Robot episode records

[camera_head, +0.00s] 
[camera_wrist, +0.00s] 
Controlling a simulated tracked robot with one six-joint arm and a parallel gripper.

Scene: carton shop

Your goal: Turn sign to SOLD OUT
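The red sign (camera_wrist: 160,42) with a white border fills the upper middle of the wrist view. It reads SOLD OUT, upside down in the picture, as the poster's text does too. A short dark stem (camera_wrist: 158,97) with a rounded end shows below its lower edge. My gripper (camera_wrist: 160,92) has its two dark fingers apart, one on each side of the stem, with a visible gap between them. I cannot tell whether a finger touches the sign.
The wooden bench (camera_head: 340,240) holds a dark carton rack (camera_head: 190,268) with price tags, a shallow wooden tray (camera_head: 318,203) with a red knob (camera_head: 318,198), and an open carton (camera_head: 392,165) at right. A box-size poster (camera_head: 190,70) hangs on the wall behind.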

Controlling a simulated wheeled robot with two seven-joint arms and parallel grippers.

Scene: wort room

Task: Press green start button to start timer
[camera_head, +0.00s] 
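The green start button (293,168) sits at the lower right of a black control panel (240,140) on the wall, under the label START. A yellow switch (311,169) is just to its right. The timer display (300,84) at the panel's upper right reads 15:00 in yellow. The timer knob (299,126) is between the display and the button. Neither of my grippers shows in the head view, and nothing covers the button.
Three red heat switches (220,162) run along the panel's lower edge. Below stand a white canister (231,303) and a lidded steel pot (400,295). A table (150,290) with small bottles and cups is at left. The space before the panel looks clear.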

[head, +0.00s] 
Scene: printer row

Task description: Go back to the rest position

● **Work to do**: Filter the records above for lines containing the word "Controlling", and copy those lines.

● **Response**:
Controlling a simulated tracked robot with one six-joint arm and a parallel gripper.
Controlling a simulated wheeled robot with two seven-joint arms and parallel grippers.

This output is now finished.